‘The Simpsons’: Q&A with Matt Groening on reaching 500 episodes

From The Los Angeles Times

The Simpsons” aired its 500th episode Sunday, in which America’s brightest yellow household was cast out of their home town of Springfield, only for the rest of Springfield to follow them to their new life off the grid (bringing the grid with them).

The broadcast included a cameo from Wikileaks founder Julian Assange — really, it did — and a “couch gag” (the bit at the end of the credits where the family sits down to watch TV) cut together in rapid-fire form from all preceding couch gags.

A week earlier, “Simpsons” creator Matt Groening sat down for a Q + A.

On Valentine’s Day you’re getting a star on the Hollywood Walk of Fame.
In my previous life working for the Los Angeles Reader, I used to type up the calendar section, and any time any celebrity would get a star on Hollywood Boulevard I would type up the press release. But as an investigative journalist I would actually drive to the address where the star was going to be, and I would note what store it was in front of and write, say, “Curly Joe DeRita is receiving his star in front of the Pussycat Theater,” or whatever it was — Joe’s Bong Shop. And I remember getting calls saying, “Please don’t. Please don’t put what stores are at these addresses.”

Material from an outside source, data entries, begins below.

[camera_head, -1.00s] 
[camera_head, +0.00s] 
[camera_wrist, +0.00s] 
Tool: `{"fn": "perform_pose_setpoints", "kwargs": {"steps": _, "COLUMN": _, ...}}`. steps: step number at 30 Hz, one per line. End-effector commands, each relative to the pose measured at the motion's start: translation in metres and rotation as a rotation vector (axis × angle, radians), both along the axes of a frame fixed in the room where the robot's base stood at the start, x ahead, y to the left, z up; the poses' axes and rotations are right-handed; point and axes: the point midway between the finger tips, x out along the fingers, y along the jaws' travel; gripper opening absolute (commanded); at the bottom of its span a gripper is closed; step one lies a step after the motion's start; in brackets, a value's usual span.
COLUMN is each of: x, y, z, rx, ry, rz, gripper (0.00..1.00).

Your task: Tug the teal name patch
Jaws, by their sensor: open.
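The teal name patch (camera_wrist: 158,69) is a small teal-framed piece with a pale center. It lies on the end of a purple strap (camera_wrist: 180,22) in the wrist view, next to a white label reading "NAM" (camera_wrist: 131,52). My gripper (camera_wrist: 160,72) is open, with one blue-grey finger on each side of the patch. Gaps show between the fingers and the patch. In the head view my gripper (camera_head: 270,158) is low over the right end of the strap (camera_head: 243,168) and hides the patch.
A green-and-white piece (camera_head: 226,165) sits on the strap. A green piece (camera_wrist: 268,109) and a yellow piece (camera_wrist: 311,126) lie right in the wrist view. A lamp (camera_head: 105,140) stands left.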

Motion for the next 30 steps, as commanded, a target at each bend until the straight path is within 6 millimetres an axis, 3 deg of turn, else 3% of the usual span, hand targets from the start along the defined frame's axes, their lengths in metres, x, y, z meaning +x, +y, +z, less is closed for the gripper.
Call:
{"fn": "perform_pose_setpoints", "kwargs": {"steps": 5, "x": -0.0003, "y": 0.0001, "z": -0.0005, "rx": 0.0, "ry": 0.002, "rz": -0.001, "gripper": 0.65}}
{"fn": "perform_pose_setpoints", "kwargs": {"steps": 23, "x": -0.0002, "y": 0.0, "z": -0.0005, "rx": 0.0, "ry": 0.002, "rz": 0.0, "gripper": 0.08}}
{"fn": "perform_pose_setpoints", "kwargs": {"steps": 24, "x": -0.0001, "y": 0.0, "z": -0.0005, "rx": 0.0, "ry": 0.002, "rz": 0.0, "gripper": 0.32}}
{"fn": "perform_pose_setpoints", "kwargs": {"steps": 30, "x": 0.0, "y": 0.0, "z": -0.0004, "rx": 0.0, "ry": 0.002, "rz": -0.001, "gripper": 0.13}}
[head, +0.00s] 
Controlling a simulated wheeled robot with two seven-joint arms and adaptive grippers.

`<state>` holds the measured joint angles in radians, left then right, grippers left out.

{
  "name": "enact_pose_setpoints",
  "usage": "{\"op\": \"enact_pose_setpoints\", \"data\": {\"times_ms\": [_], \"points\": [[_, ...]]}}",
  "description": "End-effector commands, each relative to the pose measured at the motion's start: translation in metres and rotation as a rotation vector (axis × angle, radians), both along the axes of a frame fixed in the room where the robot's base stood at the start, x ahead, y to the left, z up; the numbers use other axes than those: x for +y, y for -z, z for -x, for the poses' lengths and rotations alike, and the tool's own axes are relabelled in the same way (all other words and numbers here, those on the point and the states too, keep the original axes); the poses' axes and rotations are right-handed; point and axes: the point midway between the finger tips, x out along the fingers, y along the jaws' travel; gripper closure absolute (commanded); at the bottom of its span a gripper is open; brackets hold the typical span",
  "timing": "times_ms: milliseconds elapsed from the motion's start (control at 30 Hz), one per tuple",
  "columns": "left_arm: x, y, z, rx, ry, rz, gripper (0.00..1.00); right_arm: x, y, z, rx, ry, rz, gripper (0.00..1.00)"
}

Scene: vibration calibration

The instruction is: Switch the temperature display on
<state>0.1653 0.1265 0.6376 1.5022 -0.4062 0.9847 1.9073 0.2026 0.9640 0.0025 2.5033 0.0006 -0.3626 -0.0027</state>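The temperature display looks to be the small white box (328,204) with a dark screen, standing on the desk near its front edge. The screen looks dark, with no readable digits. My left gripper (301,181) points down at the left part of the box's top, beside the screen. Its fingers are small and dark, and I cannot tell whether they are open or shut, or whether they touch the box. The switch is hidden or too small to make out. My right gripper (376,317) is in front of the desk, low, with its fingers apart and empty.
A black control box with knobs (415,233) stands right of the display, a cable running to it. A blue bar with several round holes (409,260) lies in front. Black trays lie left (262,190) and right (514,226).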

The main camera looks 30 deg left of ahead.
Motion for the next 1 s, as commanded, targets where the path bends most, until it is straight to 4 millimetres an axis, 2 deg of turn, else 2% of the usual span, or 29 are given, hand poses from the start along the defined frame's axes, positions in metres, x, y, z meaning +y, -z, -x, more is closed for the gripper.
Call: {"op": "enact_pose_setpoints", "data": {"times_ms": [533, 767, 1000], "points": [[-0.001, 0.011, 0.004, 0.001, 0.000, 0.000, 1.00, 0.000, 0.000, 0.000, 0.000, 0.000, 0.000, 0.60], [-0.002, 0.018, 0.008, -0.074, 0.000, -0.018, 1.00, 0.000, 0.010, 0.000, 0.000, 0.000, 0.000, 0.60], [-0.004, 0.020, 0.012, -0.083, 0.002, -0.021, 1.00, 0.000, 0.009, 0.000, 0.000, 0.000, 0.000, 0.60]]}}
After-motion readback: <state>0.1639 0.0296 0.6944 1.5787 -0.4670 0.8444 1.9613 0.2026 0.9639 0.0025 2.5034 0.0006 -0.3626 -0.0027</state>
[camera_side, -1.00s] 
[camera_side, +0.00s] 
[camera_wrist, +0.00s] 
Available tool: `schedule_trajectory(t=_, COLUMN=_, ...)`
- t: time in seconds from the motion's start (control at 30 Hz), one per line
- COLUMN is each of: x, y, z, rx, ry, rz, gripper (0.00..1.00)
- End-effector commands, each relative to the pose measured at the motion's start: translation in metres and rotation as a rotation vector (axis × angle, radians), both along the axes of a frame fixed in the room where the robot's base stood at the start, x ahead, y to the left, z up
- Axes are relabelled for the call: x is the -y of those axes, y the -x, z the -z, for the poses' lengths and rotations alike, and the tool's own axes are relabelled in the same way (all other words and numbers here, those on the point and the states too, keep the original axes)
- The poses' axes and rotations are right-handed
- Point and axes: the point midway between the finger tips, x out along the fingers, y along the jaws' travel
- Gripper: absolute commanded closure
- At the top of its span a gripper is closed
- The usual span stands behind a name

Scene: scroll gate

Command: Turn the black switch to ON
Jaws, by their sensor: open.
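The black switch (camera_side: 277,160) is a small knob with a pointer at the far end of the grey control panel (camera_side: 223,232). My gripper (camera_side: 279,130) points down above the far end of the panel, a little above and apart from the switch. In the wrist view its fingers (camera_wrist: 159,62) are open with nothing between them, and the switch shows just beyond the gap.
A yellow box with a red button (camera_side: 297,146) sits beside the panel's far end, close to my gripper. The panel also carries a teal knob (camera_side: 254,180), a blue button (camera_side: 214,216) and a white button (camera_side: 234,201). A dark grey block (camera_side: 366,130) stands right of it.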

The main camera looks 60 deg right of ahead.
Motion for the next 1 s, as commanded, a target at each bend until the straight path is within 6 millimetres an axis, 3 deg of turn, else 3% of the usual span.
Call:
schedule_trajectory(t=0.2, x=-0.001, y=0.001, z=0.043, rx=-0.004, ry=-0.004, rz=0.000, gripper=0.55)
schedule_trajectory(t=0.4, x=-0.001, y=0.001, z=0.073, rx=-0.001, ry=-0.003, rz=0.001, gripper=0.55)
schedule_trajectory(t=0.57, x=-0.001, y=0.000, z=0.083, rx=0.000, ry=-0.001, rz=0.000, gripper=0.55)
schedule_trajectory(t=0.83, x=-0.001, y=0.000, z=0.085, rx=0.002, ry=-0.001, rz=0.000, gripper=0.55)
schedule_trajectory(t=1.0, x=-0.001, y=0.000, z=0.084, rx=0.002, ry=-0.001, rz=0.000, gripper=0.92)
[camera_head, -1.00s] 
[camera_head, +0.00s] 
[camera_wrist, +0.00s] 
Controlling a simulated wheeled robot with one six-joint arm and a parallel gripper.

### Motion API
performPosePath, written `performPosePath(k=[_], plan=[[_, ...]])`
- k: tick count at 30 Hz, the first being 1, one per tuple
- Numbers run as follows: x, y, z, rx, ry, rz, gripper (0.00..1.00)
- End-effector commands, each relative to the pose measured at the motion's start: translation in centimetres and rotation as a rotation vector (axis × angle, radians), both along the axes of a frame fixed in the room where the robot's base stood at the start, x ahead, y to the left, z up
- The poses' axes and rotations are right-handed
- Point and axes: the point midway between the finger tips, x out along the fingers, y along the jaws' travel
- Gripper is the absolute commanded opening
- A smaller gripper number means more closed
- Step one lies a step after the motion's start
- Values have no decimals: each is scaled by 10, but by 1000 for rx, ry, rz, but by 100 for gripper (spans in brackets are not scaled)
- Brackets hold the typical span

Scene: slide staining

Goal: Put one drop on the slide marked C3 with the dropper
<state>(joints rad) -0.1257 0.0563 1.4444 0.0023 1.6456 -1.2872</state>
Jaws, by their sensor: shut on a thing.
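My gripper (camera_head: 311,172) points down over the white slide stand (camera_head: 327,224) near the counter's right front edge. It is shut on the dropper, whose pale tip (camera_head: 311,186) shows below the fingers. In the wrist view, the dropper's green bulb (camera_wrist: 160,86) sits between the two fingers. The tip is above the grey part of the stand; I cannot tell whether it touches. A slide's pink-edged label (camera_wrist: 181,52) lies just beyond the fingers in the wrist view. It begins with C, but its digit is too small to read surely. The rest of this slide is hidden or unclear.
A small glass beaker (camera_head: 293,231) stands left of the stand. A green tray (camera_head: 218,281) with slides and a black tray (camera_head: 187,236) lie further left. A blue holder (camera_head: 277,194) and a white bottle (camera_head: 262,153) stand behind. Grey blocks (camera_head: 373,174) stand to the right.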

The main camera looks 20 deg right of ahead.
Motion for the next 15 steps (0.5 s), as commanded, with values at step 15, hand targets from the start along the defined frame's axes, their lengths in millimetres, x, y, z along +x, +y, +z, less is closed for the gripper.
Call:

Years later “The Simpsons” got a star on Hollywood Boulevard, and that was a lot of fun, and last year I got a call from someone in Fox Publicity saying they want to give me a star and I said OK, because of the absurdity of it. I’ve been haunted since college by the book “The Image: A Guide to Pseudo-events in America” by Daniel J. Boorstin.” It was written in 1962, and it’s analysis of fake media events, and this I would consider a fake event. But Paul McCartney did it, on Thursday. It’ll be fun.

It can’t be something you imagined when you first came to Hollywood.
I did not. That’s why I did it. I tell myself to carefully consider things that are unique opportunities. One of the “Simpsons” writers was giving me a little bit of a hard time about it because “The Simpsons” already has a star. I said that the star was for “Life in Hell” [Groening's angsty comic strip, which led via one thing and another to "The Simpsons"].

What would the characters in your comic strip make of your television success?
Well, since they’re the same as me, surprise. I knew that I was going to continue to cartoon and write no matter what happened, no matter what lousy job I had to have. But there was no indication that it was going to work, that it was going to pay off. I gave away “Life in Hell” when it was a little ‘zine, and sold it at record stores for $1, and I knew from the time that I first did it that I would continue to do it, because it was fun. So now 32 years later I’m still drawing it as a weekly comic strip, and it costs me more to produce it than I make on it, it’s in so few papers. It’s a losing proposition.

Where is it now?
Locally? It’s in the Pasadena Weekly. I was in the L.A. Reader for seven years and then in the L.A. Weekly for 20; then the owners of the L.A. Weekly fired all the cartoonists for all their papers — and somehow I was not exempt.